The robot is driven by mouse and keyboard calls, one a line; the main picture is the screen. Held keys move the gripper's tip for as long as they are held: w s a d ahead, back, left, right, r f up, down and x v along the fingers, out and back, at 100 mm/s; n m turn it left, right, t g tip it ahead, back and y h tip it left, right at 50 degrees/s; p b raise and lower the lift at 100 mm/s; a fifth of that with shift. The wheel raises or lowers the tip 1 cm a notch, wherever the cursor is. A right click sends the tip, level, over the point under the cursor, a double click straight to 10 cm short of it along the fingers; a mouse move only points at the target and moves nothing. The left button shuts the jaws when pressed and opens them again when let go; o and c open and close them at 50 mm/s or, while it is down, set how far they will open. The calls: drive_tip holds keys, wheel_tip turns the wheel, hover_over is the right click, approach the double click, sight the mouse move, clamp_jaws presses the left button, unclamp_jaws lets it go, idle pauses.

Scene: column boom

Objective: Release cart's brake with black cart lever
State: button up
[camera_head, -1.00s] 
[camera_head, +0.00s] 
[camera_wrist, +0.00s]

Task goal: Starting with the line that contains "State: button up", print each line through the last one in the listing. Include both end lines and add nothing.

Completed task:
State: button up
[camera_head, -1.00s] 
[camera_head, +0.00s] 
[camera_wrist, +0.00s]

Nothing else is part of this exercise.